--- WHAT TO DO ---
Quote exactly and only this range of lines in the data below: the line that holds "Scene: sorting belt" to the line that holds "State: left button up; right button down", both included.

--- DATASET EXTRACT ---
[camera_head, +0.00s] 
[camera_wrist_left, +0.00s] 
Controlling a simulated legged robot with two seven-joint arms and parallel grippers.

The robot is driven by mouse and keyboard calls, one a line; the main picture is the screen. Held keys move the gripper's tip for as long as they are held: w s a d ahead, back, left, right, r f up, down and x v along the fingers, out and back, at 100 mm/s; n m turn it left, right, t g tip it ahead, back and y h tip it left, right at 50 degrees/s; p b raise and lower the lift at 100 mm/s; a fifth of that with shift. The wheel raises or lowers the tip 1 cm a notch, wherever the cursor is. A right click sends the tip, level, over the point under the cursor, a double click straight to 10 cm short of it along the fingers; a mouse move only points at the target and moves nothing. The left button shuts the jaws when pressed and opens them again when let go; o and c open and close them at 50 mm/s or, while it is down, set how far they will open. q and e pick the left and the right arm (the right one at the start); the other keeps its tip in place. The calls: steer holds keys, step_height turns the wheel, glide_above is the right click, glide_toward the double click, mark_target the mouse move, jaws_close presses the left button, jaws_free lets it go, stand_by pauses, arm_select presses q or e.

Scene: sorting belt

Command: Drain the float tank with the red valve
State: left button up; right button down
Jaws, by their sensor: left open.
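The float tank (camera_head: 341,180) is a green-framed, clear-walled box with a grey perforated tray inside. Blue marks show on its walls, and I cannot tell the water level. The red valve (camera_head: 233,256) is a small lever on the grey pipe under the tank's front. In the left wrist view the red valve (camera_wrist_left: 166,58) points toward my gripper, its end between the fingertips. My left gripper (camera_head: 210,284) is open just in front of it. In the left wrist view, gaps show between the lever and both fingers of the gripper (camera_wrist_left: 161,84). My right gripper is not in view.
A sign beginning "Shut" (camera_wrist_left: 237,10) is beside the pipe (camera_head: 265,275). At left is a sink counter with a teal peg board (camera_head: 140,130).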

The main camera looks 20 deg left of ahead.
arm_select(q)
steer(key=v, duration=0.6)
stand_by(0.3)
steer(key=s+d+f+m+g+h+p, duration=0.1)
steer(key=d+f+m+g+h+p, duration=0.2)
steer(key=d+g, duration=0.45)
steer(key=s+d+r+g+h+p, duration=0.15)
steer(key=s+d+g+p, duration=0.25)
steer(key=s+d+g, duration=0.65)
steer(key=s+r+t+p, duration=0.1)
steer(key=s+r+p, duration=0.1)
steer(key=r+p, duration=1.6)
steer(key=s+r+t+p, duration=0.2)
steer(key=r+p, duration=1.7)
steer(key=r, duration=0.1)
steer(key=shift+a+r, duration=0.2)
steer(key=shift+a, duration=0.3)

--- ANSWER TO THE PROBLEM ---
Scene: sorting belt

Command: Drain the float tank with the red valve
State: left button up; right button down

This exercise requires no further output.